▶ _INSTRUCTIONS TO FOLLOW_: Pull out every line with the word "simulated".

[Recorded robot episodes]
-----

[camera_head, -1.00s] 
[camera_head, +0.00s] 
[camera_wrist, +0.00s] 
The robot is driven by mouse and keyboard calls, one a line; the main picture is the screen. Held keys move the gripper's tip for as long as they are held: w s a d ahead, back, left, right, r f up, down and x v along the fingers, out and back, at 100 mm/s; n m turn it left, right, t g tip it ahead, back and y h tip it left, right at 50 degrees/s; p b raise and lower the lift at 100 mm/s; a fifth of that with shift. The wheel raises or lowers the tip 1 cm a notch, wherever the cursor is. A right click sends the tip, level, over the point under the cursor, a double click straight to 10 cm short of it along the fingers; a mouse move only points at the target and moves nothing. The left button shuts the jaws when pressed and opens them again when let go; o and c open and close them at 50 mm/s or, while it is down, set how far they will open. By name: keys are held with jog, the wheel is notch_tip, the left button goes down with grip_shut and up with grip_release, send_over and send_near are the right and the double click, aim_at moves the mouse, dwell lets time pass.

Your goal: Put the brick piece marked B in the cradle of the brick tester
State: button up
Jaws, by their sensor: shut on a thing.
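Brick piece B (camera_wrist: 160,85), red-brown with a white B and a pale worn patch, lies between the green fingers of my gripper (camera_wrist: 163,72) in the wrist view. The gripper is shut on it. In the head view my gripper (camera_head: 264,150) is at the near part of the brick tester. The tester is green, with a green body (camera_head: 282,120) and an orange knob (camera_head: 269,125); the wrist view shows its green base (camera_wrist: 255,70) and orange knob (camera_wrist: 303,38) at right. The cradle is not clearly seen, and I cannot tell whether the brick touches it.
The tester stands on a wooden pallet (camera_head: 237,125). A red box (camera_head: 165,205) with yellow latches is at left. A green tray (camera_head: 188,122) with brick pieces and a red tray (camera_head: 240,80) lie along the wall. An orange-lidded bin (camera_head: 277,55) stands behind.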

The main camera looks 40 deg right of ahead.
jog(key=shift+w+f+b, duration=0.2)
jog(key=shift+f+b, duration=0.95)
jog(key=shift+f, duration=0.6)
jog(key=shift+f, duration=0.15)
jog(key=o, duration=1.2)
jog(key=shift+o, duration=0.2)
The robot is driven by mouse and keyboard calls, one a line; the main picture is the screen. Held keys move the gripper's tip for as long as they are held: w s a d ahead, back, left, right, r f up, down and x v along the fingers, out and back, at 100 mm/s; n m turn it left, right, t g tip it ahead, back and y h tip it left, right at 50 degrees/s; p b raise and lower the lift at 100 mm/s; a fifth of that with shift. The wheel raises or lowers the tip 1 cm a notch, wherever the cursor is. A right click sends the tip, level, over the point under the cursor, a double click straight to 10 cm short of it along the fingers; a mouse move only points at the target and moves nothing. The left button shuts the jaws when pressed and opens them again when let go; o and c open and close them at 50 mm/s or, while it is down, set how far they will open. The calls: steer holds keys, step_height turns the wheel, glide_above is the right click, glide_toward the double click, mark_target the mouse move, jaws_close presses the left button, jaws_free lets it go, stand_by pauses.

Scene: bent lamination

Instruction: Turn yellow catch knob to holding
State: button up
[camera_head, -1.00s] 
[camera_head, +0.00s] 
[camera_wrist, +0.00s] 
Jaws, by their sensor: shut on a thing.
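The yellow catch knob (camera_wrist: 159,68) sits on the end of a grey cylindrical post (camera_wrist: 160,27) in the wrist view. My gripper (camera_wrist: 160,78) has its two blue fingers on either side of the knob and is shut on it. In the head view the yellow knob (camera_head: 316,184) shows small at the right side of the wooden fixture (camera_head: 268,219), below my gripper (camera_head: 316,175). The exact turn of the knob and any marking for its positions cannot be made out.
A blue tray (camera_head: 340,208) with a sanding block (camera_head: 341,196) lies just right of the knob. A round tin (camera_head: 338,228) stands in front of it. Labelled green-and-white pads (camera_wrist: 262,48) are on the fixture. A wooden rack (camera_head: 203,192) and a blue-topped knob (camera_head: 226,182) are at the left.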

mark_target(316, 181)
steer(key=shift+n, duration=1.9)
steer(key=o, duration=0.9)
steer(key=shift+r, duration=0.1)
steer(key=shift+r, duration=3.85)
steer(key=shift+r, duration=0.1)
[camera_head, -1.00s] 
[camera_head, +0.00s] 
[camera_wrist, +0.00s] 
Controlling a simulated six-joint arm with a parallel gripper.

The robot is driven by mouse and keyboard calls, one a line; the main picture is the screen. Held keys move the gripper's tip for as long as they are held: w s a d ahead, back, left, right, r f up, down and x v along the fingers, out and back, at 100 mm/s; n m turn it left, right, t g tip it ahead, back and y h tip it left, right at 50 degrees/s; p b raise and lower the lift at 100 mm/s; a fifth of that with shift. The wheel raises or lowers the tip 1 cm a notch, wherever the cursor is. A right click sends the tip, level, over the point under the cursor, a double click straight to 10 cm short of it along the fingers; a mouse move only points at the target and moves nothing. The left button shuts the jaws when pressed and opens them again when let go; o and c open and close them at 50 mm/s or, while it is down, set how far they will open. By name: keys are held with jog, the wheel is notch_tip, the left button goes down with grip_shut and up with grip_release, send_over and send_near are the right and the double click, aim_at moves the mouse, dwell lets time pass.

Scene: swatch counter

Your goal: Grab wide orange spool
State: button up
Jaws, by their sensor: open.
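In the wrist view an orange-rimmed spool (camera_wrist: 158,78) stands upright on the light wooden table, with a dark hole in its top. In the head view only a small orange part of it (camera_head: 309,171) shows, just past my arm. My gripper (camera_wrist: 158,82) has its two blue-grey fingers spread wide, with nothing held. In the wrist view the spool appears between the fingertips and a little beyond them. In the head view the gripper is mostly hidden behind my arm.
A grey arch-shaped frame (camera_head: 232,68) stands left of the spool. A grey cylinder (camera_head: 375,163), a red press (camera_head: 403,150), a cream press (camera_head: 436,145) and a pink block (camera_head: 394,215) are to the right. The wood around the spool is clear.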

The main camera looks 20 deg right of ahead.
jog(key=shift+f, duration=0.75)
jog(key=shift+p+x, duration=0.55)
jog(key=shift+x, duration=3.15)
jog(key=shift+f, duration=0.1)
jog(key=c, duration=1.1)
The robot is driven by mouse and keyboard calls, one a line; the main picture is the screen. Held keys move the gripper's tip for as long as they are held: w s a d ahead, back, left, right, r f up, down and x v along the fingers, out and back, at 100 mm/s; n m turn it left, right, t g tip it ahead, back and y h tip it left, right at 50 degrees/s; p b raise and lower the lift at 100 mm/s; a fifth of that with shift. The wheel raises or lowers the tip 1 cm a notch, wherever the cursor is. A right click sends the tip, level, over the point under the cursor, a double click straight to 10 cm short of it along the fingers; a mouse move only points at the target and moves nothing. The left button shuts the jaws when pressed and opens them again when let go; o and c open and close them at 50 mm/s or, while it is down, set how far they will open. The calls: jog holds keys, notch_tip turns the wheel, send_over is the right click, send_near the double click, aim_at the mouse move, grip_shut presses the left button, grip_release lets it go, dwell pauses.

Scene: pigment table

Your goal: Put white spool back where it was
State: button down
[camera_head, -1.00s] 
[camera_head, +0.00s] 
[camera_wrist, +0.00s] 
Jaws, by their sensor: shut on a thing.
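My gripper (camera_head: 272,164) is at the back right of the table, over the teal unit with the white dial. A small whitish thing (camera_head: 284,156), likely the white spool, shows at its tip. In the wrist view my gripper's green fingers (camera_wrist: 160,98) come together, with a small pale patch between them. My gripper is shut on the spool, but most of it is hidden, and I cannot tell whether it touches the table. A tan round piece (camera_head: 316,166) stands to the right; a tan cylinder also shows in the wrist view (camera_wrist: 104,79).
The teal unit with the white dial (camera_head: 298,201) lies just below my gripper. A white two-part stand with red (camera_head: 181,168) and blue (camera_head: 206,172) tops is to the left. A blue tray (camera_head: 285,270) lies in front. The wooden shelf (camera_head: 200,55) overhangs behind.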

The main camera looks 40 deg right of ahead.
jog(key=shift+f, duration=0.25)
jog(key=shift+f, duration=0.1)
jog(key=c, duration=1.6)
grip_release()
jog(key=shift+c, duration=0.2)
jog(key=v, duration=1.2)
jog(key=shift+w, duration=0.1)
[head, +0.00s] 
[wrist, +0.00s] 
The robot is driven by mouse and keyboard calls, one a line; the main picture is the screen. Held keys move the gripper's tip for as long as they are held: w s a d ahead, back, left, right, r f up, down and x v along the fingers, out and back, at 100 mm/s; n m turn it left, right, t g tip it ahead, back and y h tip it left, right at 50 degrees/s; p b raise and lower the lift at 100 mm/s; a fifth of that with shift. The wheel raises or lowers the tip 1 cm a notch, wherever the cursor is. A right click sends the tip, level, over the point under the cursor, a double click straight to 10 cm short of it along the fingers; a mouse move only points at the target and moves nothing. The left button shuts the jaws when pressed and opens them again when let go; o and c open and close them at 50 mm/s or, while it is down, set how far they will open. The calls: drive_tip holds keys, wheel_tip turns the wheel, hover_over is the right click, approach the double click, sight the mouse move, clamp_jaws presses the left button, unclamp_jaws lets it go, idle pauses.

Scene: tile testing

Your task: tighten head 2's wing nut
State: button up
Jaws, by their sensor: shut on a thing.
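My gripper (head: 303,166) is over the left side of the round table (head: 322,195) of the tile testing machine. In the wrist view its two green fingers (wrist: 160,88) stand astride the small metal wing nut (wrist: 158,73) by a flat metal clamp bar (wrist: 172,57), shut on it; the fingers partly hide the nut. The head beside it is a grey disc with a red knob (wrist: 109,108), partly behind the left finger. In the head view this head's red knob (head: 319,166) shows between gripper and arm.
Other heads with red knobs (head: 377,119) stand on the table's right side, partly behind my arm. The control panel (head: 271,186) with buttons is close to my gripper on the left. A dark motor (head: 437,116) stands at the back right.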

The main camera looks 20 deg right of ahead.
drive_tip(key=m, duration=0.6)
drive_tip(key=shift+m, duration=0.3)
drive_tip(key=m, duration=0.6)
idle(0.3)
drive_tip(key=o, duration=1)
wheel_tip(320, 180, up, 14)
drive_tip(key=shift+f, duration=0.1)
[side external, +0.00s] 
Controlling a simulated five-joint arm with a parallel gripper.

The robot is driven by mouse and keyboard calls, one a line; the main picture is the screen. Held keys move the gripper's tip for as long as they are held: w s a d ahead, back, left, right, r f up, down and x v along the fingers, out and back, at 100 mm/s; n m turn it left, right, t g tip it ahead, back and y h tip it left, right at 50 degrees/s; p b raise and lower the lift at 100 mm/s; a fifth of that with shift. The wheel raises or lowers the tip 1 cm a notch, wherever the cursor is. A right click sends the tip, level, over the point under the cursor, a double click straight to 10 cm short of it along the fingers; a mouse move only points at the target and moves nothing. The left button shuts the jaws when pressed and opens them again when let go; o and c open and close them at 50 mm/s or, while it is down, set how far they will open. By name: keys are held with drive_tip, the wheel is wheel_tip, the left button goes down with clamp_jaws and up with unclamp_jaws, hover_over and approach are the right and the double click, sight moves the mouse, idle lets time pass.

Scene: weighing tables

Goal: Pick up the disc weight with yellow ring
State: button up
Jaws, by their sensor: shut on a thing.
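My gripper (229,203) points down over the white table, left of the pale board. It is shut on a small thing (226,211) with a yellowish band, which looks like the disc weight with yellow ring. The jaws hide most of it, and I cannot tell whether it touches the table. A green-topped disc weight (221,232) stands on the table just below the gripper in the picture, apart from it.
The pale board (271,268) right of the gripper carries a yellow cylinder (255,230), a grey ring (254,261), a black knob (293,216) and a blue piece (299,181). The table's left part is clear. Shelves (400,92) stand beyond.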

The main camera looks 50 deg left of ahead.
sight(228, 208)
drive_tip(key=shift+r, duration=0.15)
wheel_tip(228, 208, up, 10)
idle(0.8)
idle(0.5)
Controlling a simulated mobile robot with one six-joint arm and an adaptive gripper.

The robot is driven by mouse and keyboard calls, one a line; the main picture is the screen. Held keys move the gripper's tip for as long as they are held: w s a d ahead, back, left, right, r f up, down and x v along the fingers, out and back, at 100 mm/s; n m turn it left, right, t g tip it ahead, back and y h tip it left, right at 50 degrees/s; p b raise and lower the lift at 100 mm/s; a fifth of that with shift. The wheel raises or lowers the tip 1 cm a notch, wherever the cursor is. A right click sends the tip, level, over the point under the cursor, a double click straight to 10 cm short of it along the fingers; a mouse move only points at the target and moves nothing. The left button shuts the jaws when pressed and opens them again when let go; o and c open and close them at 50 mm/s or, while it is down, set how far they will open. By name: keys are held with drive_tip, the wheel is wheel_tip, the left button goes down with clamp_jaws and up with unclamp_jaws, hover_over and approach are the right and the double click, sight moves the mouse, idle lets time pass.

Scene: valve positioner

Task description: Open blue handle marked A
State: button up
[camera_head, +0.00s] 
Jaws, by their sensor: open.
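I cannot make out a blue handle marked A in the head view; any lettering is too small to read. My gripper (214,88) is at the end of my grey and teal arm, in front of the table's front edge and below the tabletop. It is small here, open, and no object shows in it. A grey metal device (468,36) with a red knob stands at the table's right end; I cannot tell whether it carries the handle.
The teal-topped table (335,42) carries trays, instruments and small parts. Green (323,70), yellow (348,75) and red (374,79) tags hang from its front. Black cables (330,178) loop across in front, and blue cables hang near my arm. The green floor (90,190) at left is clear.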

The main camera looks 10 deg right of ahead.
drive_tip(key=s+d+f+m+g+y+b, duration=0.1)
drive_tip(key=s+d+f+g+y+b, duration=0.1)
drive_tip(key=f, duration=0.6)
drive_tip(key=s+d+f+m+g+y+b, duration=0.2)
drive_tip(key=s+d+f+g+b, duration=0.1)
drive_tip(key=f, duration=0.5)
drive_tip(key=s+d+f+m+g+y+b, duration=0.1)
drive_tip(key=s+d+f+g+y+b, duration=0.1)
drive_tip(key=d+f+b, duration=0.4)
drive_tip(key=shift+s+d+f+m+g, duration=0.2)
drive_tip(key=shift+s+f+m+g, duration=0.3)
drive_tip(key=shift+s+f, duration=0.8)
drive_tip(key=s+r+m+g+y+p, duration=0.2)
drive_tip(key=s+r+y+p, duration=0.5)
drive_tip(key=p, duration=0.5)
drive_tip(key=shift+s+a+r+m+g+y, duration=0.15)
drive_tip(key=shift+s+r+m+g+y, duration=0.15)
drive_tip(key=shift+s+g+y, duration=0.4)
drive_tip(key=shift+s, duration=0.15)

-----

▶ _RESULT OF THIS TASK_:
Controlling a simulated six-joint arm with a parallel gripper.
Controlling a simulated five-joint arm with a parallel gripper.
Controlling a simulated mobile robot with one six-joint arm and an adaptive gripper.

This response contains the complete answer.